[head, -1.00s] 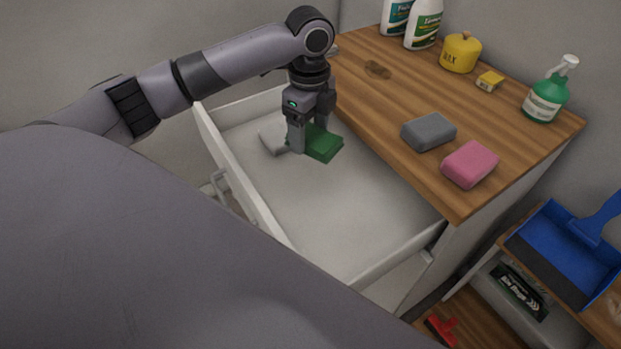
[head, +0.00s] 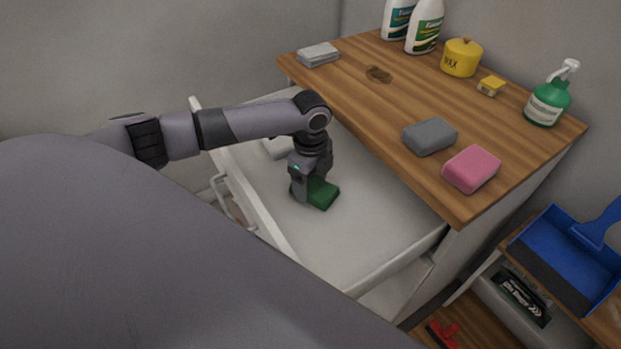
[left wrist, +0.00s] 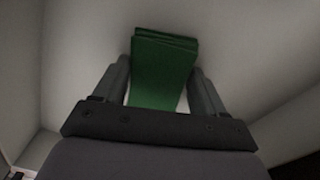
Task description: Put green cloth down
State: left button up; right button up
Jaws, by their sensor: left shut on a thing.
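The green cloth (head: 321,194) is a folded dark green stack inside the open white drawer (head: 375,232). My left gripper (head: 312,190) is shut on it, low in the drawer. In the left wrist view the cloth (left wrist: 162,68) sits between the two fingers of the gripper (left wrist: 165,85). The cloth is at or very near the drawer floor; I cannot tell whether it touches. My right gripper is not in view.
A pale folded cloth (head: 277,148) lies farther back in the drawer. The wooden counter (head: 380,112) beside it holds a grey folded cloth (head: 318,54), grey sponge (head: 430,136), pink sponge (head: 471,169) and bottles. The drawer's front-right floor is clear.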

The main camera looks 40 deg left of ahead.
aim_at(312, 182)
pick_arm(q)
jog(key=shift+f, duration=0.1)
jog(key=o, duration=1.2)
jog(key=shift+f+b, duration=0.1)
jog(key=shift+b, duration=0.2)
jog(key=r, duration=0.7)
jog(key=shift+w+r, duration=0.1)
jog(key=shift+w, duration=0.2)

○ ○ ○ ○ ○

Omit the pictures and give the material again, exactly and in full.

[head, -1.00s] 
[head, +0.00s] 
[left wrist, +0.00s] 
Task description: Put green cloth down
State: left button up; right button up
Jaws, by their sensor: left shut on a thing.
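The green cloth (head: 321,194) is a folded dark green stack inside the open white drawer (head: 375,232). My left gripper (head: 312,190) is shut on it, low in the drawer. In the left wrist view the cloth (left wrist: 162,68) sits between the two fingers of the gripper (left wrist: 165,85). The cloth is at or very near the drawer floor; I cannot tell whether it touches. My right gripper is not in view.
A pale folded cloth (head: 277,148) lies farther back in the drawer. The wooden counter (head: 380,112) beside it holds a grey folded cloth (head: 318,54), grey sponge (head: 430,136), pink sponge (head: 471,169) and bottles. The drawer's front-right floor is clear.

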The main camera looks 40 deg left of ahead.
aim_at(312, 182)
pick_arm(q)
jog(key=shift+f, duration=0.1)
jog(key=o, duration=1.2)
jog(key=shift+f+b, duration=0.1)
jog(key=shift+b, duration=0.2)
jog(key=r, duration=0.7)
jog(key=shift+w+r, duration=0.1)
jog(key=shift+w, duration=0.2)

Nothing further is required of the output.